Yukarıda satırlarda sunulan veriler pek de iç açıcı olmayan olumsuzlukları içinde barındırmaktadır Bunlardan belli başlıları şunlardır:
-İletişim becerisinde yetersizlik,
- problem çözme gücünde yetersizlik,
-karar verme gücünde yetersizlik,
- planlama yapmada yetersizlik,,
-yeni fikirler elde etme gücünde yetersizlik,
-fikirlerini yayma gücünde yetersizlik,
-fikirlerine yeni fikirler katma gücünde yetersizlik,
-duygusal zekasına katkı sağlamada yetersizliktir.
Kitap okumayı engelleyen birçok neden bulunmaktadır. Özellikle, evlerde neredeyse her odada bir televizyon bulunmaktadır. Yine, televizyonun yanında bilgisayar ve internetin sağlıklı kullanılmaması okumanın önünde en önemli etken olarak yerini almaktadır.
Sosyal öğrenme eğitimde önemli rol oynamaktadır. Bu nedenle, anne- babalar evde iyi bir model olmaktadır.
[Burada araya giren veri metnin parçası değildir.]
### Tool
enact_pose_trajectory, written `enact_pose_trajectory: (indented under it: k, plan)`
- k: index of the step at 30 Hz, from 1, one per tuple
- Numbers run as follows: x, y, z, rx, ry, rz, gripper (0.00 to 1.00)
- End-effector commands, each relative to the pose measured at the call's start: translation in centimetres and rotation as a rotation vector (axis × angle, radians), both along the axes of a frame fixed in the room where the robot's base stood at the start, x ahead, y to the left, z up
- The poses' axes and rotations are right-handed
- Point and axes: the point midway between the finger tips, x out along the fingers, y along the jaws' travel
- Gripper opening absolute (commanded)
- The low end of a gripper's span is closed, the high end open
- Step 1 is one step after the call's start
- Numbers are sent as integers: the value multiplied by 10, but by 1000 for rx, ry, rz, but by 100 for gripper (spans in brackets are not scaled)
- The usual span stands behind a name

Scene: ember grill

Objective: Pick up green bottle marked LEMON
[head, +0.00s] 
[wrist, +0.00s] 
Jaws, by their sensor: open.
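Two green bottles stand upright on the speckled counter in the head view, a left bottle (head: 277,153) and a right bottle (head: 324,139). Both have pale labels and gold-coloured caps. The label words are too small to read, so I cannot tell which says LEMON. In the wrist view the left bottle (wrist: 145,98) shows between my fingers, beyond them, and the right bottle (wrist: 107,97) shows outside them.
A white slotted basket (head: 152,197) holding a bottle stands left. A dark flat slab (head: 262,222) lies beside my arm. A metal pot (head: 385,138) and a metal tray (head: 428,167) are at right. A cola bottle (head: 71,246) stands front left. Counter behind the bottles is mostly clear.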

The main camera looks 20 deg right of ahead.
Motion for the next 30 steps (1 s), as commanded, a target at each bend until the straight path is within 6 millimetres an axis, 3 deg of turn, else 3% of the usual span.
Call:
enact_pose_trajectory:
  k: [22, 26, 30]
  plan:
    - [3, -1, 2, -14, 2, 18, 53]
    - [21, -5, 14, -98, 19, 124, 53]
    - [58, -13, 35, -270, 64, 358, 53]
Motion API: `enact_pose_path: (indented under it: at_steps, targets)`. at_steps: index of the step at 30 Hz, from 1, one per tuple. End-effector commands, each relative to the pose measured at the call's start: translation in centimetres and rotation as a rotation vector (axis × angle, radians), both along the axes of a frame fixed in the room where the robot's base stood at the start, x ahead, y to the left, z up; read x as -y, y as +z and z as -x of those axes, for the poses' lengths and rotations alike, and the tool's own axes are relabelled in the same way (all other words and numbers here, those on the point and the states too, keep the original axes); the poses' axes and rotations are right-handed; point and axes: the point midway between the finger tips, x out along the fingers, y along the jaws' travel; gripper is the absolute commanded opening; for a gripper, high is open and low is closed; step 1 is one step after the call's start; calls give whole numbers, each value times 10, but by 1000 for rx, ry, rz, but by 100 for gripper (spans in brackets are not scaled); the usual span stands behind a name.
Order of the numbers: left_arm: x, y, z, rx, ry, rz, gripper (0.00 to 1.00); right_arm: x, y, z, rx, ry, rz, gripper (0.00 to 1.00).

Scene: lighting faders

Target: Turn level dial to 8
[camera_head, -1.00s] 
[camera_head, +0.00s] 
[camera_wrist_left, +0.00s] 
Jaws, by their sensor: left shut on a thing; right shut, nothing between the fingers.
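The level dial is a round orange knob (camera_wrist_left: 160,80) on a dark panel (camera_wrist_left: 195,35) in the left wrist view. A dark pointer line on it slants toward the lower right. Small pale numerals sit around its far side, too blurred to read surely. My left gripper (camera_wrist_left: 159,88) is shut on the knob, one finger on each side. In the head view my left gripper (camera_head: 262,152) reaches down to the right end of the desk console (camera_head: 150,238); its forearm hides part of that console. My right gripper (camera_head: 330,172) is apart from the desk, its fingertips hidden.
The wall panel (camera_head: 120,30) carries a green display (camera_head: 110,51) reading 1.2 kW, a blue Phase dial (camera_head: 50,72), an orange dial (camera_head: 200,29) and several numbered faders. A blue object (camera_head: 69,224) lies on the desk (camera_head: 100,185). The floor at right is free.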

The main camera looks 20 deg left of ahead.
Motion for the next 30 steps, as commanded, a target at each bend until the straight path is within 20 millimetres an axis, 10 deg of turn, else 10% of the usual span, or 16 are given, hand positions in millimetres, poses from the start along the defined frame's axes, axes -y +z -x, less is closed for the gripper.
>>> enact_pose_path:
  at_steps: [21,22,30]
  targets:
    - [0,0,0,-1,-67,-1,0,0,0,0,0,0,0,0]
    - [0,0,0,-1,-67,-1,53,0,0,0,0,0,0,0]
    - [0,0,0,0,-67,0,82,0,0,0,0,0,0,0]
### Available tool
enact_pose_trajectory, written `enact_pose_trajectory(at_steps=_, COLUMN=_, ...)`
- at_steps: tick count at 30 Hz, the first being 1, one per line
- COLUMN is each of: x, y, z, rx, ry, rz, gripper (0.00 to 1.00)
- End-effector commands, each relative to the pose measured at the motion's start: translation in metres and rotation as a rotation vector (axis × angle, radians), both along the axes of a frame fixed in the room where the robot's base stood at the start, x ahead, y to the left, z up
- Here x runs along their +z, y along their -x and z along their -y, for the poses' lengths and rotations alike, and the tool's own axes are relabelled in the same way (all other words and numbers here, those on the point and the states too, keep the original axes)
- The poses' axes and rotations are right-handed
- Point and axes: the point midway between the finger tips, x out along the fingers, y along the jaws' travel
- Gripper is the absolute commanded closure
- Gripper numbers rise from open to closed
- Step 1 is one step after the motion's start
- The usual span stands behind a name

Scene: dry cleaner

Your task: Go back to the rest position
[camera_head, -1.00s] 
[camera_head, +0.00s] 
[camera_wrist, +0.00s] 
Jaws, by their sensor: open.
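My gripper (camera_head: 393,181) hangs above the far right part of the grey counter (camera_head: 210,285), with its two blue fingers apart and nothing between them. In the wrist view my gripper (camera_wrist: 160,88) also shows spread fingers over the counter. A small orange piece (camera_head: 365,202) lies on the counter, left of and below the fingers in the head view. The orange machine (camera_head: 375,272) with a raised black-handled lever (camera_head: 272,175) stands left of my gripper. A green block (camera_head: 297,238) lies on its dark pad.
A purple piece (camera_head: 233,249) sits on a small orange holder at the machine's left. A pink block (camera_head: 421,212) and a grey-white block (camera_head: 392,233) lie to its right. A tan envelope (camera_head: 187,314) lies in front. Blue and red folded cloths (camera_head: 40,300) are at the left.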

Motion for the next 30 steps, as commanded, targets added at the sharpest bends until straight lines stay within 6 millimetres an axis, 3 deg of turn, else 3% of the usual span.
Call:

Ebeveynler kitap, dergi gazeteye okuma zamanı ayıramıyorsa, o aile ortamında okuma kültürünün gelişmesi olası değildir.
Diğer taraftan, küçük yaşlardan itibaren çocuk ve gençlerin okuma ve kitaplardan uzaklaşmamaları, tam tersi onlarda kitap sevgisi ve okuma alışkanlığı kazandırmak için yayıncıların, yazarların ve çizerlerin kitap üretirken, ebeveynler ve öğretmenlerin onlar için kitap seçerken, önerirken de onların dünyaları ve onların düzeyleri konusunda bilgi sahibi olmaları gerekmektedir.
Çocuklar neden kitap okumalı? Biz neden okuyalım?
-Olay ve olguları daha çabuk kavraması için…
-Duygusal zekalarının yücelmesi, bilişsel zeka alanlarının zenginleşmesi için…
-Yaşama farklı bakış açısından bakabilmek için…
-Empati kurabilmek için…
-Kendi kararlarını verebilmek, sorunlarını çözmede söz sahibi olmak için…
-Yaşına uygun olgunlukta davranabilmek için…
-İnsanlığa yön veren olay olguların adım adım bilimsel yasalarını bilmek için…
-Kendileri konusunda iç görü kazanmak için…
…her insan , her yaşta kitap okumalıdır.
Okumayan bir insan kendini ve toplumu tanıyabilir mi? Yaşam sorunları hakkında doğru bilgiye ulaşabilir mi? Doğru olmayan davranışları, doğrudan ayırabilir mi? Okumayan bireyler kendini gerçekleştirebilir mi? Okumayan bir toplum, çağdaş, uygar ve demokrat olabilir mi?